=== SET PROBLEM ===
Copy all lines below containing "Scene".

━━━━━━━━

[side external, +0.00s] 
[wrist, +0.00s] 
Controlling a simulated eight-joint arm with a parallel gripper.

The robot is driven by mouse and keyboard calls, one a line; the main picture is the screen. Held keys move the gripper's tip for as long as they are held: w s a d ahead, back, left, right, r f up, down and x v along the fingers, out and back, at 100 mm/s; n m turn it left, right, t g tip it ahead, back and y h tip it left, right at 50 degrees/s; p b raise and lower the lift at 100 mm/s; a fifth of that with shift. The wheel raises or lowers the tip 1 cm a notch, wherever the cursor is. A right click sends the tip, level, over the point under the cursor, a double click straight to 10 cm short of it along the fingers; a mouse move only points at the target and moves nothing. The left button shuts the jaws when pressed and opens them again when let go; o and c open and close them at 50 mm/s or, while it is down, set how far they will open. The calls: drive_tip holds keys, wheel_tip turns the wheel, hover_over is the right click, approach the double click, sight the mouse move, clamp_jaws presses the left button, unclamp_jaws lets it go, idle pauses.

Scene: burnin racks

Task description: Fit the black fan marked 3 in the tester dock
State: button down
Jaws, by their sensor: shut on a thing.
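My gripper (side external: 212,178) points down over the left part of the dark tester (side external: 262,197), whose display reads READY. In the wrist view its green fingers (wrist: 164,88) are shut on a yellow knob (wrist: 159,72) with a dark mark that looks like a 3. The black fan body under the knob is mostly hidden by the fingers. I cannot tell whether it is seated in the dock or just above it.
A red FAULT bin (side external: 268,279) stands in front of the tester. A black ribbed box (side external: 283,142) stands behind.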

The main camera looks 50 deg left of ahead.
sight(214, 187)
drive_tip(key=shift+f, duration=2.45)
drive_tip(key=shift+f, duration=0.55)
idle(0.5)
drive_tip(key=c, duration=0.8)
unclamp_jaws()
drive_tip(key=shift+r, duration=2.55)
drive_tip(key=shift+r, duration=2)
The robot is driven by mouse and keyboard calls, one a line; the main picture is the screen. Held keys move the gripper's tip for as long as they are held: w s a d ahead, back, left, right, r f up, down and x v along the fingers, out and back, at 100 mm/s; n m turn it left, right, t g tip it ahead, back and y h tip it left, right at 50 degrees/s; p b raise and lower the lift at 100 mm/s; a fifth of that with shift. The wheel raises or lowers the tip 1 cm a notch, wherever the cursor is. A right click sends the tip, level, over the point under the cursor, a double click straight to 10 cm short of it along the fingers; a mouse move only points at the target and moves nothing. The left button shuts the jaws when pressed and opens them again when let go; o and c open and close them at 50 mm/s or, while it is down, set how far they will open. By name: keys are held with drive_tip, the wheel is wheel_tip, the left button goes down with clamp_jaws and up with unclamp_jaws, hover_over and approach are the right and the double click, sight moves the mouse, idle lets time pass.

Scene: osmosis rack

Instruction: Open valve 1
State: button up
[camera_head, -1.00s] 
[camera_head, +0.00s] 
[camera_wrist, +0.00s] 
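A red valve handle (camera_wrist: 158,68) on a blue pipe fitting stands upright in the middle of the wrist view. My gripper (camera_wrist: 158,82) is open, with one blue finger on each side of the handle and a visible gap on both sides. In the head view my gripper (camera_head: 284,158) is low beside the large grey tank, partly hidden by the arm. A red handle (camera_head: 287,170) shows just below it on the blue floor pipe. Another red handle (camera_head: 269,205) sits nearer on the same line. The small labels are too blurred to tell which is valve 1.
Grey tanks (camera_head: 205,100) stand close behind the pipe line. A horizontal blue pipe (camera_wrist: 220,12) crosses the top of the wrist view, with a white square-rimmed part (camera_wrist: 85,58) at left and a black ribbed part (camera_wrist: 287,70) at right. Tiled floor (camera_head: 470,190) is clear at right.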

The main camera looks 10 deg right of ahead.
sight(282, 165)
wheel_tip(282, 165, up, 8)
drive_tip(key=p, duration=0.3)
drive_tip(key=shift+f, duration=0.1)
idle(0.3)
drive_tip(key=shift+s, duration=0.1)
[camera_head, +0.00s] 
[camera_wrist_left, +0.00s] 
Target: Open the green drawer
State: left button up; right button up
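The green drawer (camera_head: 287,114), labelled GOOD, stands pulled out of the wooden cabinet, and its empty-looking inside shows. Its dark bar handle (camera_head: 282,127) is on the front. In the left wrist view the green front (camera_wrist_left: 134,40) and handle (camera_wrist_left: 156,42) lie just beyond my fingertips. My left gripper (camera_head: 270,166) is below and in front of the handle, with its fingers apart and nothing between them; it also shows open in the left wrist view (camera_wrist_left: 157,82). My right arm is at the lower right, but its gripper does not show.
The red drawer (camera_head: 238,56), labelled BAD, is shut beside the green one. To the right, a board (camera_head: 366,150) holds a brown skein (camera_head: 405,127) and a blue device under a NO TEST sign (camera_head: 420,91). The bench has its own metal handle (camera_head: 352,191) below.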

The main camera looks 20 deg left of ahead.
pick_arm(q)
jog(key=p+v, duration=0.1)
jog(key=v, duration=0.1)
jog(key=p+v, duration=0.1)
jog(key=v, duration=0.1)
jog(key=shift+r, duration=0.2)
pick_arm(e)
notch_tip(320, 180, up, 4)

━━━━━━━━

=== THE ANSWER ===
Scene: burnin racks
Scene: osmosis rack

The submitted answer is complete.